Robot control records
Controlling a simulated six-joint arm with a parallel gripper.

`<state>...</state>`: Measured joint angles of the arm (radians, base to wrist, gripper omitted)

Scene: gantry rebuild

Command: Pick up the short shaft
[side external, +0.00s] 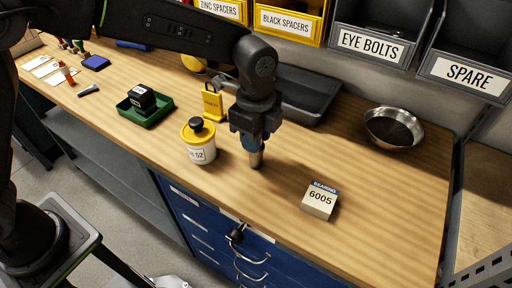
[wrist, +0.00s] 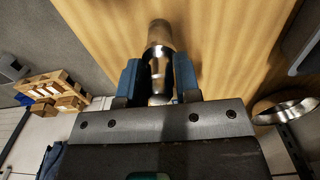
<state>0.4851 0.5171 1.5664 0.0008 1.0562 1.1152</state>
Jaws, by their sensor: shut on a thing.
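My gripper (side external: 251,142) points down over the middle of the wooden workbench. It is shut on the short shaft (side external: 257,159), a metal cylinder whose lower end shows below the fingers. In the wrist view the shaft (wrist: 159,38) sits between the two blue fingers of my gripper (wrist: 159,80). The shaft looks roughly upright, with its lower end close to the bench top. I cannot tell whether it touches the wood. Its upper part is partly hidden by the fingers in the side view.
A white and yellow tub (side external: 199,145) stands just left of my gripper, with a yellow holder (side external: 213,106) behind it. A bearing box (side external: 319,201) lies to the right. A metal bowl (side external: 394,128) and a dark tray (side external: 300,92) are farther back.

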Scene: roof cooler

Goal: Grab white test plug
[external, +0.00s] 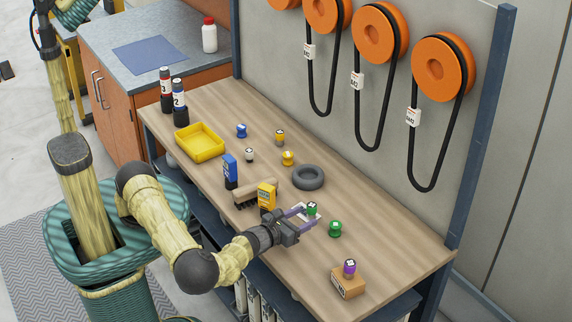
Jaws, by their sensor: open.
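A small white plug (249,154) stands on the wooden bench, right of the yellow tray and below a blue piece. My gripper (308,214) is open over the front part of the bench, well to the lower right of the white plug. A green-sided piece with a pale top (312,208) is at its fingertips; I cannot tell whether it is between the fingers or just beyond them. Nothing hides the white plug.
Near the white plug are a blue piece (241,130), a yellow piece (280,137), a yellow spool (288,158) and a blue box (230,168). A yellow tray (200,143), black ring (308,177), brush (255,193), yellow device (267,195) and green spool (335,228) share the bench.

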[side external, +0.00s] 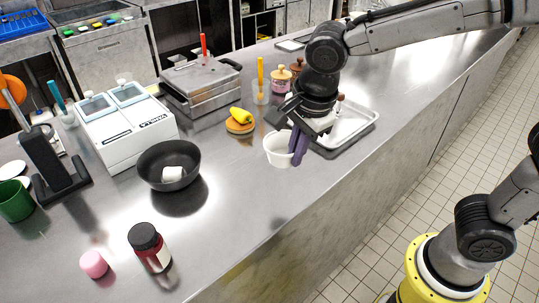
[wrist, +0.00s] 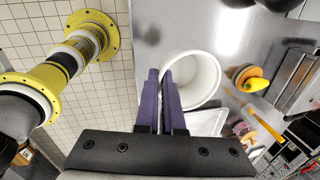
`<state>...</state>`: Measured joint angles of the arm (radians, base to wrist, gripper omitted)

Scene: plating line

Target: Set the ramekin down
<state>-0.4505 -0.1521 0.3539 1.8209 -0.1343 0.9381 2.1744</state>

> [BRIEF] Skip the pictures and copy exactly the lines from the one containing "Goal: Grab white test plug" through the end of the material, both ends included.

> [COMPLETE OUTPUT]
Goal: Grab white test plug
[external, +0.00s] 
Jaws, by their sensor: open.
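A small white plug (249,154) stands on the wooden bench, right of the yellow tray and below a blue piece. My gripper (308,214) is open over the front part of the bench, well to the lower right of the white plug. A green-sided piece with a pale top (312,208) is at its fingertips; I cannot tell whether it is between the fingers or just beyond them. Nothing hides the white plug.
Near the white plug are a blue piece (241,130), a yellow piece (280,137), a yellow spool (288,158) and a blue box (230,168). A yellow tray (200,143), black ring (308,177), brush (255,193), yellow device (267,195) and green spool (335,228) share the bench.

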[side external, +0.00s] 
[wrist, +0.00s] 
`<state>...</state>`: Measured joint angles of the arm (radians, base to wrist, gripper omitted)

Scene: plating line

Target: Set the ramekin down
<state>-0.4505 -0.1521 0.3539 1.8209 -0.1343 0.9381 2.1744</state>

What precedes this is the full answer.